Sunday, July 21, 2013

Stanford Prison Experiment

The Stanford Prison Experiment 



"the Zimbardo study sheds the harshest light of perhaps any research ever done on the nature of power and its pervasive corruptive powers.

From the standpoint of the guards, the pathology of power led them to exert an “unprecedented degree of control” that was “self-aggrandising” and “self-perpetuating.”  Prisoners in the real world want to wrest back some of this control by any means necessary, and so when released, they “will take action to establish and assert a sense of power.”

While in prison, though, the loss of personal identity and control led  the prisoners to adopt the pathological prisoner syndrome a reaction that took several forms of coping strategies.  They went through stages from disbelief to rebellion; when these didn’t work, they tried to work the system (the “grievance committee”). When those efforts to gain control failed, it was every man for himself as each tried to find ways to preserve their own self-interests and identity. For some, this meant further rebellion and for others it meant becoming excessively obedient, even to the point of siding with the guards against intransigent prisoners.
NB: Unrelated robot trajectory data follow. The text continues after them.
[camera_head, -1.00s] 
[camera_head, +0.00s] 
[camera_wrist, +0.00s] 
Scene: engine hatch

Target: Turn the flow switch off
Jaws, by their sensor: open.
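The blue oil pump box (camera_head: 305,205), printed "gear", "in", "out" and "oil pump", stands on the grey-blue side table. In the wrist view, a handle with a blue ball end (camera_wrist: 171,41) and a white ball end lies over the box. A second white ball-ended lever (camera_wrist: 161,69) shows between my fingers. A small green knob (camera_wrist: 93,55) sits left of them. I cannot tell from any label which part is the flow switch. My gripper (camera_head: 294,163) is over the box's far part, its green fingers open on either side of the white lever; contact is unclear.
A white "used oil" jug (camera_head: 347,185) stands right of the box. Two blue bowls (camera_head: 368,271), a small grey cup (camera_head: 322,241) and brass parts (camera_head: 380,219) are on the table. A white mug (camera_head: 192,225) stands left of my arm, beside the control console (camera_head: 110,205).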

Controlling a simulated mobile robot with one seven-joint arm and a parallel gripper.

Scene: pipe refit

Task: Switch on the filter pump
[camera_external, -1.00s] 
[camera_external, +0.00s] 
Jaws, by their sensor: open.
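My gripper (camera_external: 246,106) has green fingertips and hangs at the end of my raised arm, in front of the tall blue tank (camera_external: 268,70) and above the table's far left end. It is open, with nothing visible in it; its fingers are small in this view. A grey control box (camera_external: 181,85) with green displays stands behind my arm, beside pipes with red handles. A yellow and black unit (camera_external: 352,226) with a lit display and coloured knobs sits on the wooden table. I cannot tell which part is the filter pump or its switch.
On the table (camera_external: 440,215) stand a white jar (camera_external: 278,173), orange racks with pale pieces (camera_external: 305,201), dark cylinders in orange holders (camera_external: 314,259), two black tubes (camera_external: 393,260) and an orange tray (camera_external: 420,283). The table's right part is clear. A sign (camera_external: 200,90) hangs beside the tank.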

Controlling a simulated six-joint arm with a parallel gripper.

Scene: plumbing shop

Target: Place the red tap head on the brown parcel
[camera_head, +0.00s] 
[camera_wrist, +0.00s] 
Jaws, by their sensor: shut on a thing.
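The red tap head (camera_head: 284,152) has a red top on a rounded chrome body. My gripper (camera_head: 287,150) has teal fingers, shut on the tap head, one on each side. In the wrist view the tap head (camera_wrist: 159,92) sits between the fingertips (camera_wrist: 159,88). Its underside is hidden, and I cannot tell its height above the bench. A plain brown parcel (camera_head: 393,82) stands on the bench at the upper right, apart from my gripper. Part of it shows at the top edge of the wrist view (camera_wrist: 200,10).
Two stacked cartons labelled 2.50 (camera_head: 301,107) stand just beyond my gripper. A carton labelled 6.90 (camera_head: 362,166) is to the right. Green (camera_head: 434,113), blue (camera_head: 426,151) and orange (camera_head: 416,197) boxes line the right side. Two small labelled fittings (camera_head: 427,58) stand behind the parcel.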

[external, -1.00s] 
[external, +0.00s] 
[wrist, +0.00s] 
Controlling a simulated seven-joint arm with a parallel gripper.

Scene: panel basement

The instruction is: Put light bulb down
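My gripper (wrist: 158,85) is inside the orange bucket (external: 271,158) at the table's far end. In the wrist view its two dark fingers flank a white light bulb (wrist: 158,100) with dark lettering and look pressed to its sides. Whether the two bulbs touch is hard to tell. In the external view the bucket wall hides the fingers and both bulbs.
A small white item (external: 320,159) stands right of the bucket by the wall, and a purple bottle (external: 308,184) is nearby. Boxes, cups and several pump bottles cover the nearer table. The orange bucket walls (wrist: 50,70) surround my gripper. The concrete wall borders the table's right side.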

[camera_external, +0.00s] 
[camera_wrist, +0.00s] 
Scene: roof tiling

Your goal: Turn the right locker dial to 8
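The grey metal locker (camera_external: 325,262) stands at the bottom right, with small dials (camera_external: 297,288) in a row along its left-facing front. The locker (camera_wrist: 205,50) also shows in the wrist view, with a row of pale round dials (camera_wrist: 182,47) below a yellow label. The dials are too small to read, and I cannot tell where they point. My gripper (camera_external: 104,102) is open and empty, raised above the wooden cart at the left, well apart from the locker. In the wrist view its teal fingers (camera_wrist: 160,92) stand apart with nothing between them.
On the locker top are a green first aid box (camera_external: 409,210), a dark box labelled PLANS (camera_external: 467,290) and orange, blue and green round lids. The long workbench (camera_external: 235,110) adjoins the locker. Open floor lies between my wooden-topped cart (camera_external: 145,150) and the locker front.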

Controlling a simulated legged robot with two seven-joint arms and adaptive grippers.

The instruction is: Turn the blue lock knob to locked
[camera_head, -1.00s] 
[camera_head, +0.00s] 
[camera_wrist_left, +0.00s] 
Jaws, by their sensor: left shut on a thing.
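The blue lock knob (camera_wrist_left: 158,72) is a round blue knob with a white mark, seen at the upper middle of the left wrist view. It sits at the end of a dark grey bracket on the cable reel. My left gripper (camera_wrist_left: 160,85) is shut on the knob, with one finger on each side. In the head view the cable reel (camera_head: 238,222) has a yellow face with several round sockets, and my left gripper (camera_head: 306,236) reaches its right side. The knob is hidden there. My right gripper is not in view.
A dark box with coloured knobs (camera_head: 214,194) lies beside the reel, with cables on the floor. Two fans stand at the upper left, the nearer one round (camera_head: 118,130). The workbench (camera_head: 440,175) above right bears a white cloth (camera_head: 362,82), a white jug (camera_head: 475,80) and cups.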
Zimbardo and his co-authors hoped that the emotional and human price of the study  would provide a model for improvements in the penal system as a whole.  You might not agree with his conclusion, but it’s a thought-provoking one, so I’ll offer it here: “… since prisoners and guards are locked into a dynamic, symbiotic relationship which is destructive to their human nature, guards are also society’s prisoners.” "

http://www.psychologytoday.com/blog/fulfillment-any-age/201307/the-rarely-told-true-story-zimbardo-s-prison-experiment


Zimbardo also wrote a book called 'The Lucifer Effect', which focused on why good people do bad things. The book is based on his famous Stanford Prison Experiment and his experience as an expert witness in the Abu Ghraib trial against an "all-american" prison guard.